Scott Forstall, the former Apple executive who led the creation of iOS, the software that powers the iPhones, iPads and iPods, was reportedly fired by the company back in 2012 for rolling out a buggy and half-baked version of Apple Maps.
Ever since his departure from Apple, Forstall has kept a very low profile in the technology industry but now, he is all set to finally break silence and discuss his time at Apple publicly for the first time at the Computer History Museum in Silicon Valley next Tuesday (via BusinessInsider).
Forstall will be discussing the invention of the iPhone at the next week’s event. There’s also another session with three original iPhone engineers, Nitin Ganatra, Scott Herz, and Hugo Fiennes. Both panels will be led by former New York Times technology journalist John Markoff.
Below is the complete listing for the session:
During 2006, the year before the iPhone was introduced, it seemed that innovation in mobile devices was beginning to slip away from Silicon Valley. Wireless computing was advancing more quickly in Europe than it was in the United States. That all changed abruptly when Steve Jobs stepped onstage at Moscone Center in San Francisco and asserted he was introducing “three revolutionary products” in one package — the iPhone.
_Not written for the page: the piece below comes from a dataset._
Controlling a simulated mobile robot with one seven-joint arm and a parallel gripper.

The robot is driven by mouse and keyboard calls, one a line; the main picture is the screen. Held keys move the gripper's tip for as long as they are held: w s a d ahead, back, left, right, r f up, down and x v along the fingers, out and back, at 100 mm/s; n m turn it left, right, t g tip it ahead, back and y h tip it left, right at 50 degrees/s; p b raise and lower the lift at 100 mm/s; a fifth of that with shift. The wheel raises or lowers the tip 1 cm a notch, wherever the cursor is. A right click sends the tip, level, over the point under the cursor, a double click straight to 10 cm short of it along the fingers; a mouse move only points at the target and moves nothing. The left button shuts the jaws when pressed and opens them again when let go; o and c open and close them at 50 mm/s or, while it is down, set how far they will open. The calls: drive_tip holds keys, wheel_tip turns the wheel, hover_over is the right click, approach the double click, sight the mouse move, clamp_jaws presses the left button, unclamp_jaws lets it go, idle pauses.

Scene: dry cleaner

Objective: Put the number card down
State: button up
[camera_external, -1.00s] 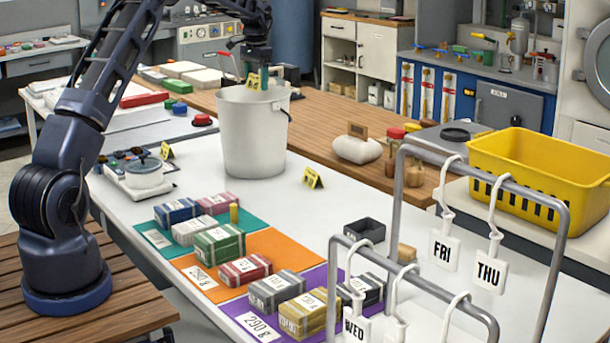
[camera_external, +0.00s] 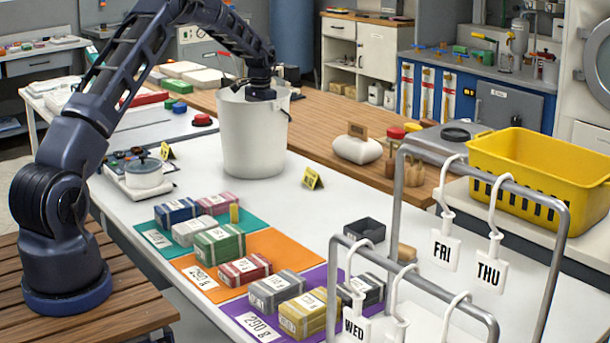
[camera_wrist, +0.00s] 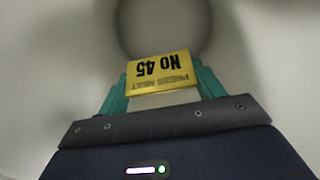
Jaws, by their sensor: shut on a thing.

How did iPhone come to be? On June 20, four members of the original development team will discuss the secret Apple project, which in the past decade has remade the computer industry, changed the business landscape, and become a tool in the hands of more than a billion people around the world.
- Part 1: Original iPhone Engineers Nitin Ganatra, Scott Herz, and Hugo Fiennes in Conversation with John Markoff
- Part 2: Original iPhone Software Team Leader Scott Forstall in Conversation with John Markoff
To learn more, click here.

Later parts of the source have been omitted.